“Make him an offer he can’t refuse,” is a brilliant example of leverage in negotiations, although it has two small flaws:
Violence is generally bad for business; and, on the other hand,
Most businesses are not willing to pay any price for a deal.
Rather, Vendor wants to make the most money possible, and Customer wants to spend the least. The final deal will reflect the skill, tenacity and leverage possessed by each party. In addition, successful performance of a contract may be directly influenced by the leverage retained by Customer.
During negotiations, leverage is directly proportionate to Customer’s options. The more options – the easier it is to say “No” to any one Vendor – the more leverage Customer has. I can recall when, many years ago, “negotiating” with IBM for data services meant haggling over volume discounts and service hours. There were competitors in the market, but none of them rivaled IBM’s reputation for service and cutting edge technology. With little competition, IBM had no incentive to change its standard terms and conditions.

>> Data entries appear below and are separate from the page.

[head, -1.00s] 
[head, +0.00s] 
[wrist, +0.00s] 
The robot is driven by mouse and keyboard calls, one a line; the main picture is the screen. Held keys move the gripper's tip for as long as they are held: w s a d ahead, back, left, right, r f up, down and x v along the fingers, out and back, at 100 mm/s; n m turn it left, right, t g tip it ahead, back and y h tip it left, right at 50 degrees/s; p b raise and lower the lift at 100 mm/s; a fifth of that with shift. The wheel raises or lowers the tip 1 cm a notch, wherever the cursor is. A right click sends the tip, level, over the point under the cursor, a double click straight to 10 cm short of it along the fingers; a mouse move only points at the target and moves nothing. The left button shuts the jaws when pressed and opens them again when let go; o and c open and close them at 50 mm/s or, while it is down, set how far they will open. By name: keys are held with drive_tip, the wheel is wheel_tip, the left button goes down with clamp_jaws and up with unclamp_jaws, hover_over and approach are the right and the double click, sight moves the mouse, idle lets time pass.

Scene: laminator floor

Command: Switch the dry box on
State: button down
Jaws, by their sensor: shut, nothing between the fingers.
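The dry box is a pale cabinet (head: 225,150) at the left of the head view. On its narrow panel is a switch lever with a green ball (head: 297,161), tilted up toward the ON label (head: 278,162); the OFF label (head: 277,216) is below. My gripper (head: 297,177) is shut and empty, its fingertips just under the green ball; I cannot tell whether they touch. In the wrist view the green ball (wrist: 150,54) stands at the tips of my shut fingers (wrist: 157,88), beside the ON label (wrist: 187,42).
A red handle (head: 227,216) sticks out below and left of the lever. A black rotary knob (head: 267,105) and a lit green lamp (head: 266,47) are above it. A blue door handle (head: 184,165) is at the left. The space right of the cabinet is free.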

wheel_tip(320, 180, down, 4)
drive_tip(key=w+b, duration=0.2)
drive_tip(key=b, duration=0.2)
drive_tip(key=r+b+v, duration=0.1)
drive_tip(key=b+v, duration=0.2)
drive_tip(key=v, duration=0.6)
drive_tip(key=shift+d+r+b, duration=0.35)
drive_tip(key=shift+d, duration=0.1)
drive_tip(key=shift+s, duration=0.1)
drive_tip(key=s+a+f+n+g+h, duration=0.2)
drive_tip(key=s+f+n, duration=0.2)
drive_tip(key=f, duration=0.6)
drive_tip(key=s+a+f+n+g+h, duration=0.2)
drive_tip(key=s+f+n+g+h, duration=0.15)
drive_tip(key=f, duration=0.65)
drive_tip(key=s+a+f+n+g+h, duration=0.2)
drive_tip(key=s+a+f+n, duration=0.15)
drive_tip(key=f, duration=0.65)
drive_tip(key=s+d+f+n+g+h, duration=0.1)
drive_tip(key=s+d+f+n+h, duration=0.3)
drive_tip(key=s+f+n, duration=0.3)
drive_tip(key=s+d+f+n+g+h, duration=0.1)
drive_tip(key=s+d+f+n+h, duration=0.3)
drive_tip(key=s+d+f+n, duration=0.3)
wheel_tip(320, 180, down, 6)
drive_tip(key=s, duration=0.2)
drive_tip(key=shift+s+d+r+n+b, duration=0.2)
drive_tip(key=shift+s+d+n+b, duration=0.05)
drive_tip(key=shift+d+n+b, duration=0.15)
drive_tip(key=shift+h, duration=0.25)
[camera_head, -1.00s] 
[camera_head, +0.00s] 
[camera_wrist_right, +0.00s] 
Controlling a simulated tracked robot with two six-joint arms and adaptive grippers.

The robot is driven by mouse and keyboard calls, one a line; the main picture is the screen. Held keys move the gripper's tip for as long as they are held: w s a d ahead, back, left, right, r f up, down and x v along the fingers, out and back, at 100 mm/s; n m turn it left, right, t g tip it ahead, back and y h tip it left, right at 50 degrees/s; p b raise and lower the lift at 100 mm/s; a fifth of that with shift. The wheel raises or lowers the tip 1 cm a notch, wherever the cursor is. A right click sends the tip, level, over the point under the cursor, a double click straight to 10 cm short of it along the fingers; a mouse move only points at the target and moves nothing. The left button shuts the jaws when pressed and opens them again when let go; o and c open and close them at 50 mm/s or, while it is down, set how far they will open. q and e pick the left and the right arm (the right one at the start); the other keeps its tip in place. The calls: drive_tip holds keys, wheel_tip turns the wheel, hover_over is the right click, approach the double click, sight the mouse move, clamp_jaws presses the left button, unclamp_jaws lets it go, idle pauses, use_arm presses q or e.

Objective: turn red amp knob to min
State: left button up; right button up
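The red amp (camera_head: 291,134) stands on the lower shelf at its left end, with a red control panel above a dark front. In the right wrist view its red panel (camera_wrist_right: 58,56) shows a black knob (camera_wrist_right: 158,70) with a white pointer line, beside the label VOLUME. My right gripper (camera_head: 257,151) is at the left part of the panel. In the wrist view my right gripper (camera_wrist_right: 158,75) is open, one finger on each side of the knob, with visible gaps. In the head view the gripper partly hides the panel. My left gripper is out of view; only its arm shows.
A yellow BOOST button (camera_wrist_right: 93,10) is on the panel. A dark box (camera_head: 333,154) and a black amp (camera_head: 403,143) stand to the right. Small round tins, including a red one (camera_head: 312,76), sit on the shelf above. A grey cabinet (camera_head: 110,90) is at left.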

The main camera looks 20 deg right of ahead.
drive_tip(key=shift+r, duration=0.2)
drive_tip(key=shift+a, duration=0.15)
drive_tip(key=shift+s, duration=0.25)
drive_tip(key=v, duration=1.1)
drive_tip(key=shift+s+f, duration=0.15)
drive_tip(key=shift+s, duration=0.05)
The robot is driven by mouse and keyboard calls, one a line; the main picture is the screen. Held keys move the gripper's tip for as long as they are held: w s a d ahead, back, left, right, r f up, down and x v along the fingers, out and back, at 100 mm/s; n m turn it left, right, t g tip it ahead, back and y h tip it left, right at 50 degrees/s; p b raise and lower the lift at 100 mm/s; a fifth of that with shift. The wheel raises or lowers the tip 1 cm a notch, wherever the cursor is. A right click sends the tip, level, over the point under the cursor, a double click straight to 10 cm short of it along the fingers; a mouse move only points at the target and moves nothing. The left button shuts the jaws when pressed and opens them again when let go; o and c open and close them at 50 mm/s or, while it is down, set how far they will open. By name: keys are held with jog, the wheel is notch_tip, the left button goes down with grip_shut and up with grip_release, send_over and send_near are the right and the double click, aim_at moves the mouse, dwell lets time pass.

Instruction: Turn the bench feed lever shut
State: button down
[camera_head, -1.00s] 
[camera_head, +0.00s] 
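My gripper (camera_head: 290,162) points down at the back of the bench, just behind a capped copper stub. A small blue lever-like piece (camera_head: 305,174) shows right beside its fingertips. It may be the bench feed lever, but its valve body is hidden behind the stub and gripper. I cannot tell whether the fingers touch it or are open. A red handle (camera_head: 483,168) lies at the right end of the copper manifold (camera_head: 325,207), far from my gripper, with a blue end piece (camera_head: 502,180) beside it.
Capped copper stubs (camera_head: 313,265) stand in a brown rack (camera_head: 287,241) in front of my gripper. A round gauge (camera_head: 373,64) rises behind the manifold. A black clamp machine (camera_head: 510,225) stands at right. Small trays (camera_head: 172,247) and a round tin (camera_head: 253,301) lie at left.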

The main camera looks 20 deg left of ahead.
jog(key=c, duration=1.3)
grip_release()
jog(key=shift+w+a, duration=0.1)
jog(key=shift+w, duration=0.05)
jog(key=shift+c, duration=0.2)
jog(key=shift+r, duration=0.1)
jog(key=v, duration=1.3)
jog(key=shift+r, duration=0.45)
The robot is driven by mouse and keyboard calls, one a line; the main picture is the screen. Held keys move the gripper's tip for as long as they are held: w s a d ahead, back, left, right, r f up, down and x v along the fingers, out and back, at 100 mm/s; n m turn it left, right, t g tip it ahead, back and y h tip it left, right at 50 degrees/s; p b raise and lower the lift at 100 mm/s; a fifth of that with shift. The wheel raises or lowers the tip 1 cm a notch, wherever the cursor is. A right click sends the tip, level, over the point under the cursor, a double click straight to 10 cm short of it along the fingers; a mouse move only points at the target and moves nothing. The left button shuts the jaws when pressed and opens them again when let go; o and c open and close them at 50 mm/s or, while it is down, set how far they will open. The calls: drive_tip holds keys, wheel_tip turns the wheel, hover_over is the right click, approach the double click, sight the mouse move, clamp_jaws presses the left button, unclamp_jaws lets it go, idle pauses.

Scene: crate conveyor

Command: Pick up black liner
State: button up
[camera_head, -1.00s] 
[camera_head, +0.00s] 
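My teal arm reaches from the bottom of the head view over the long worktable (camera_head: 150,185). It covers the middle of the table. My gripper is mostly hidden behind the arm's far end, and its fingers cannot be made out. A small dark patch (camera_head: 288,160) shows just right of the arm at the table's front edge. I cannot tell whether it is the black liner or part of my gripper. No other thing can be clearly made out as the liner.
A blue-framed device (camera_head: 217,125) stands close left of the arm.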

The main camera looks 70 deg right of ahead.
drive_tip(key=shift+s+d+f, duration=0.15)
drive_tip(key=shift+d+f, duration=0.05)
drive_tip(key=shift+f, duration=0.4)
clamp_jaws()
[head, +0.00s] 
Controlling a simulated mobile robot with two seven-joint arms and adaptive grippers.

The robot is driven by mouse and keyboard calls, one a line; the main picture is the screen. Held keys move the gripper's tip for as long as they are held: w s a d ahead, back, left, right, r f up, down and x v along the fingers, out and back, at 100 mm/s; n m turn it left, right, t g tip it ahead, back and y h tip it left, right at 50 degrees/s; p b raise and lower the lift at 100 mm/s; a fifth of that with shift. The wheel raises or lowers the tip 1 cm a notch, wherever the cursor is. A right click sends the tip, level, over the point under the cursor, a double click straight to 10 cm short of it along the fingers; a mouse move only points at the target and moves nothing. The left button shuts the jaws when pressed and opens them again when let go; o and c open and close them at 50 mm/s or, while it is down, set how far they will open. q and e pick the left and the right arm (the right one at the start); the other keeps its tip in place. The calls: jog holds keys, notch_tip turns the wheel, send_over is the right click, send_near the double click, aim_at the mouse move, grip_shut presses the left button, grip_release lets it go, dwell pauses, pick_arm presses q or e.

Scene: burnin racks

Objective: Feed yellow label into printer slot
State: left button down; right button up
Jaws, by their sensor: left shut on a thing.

Today there is vigorous competition in most sections of the IT market. Few companies dominate their fields, giving Customers room to negotiate. But it is all too easy for Customer to surrender that advantage to Vendor. Once Customer has said “You’ve got the deal,” Vendor has no incentive to make concessions. Better to award the contract only after the competing vendors have made their best offer on price and terms and standards and service levels and warranties, etc. Also, consider requiring vendors to comment on your standard contract terms as part of RFP. Vendors who request unreasonable changes, or an unreasonable number of changes, may be weeded out early in the process. Time spent on needless negotiation will only delay project completion and a difficult negotiation may portend a difficult relationship.
For a Customer, at least, leverage should not end when the contract is signed. If the agreement calls for Customer to pay in full up front, or at specified interval (e.g. at 30, 60 and 90 days), Customer will lose a major lever – withholding payment if work is late or not up to the agreed standards. This approach requires care if it is to be successful. Timetables and standards must be reasonable and mutually agreed. Standards must be subject to objective measurement. That was Customer will be protected against a delay of “a few days,” that turns into a few weeks, while Vendor is protected against a Customer’s decision that they don’t like (or can’t afford) the product.
Legend has it Archimedes said “Give me a lever and I will move the world.” The business lawyer might well say “Give me more leverage and I’ll get you a better deal.”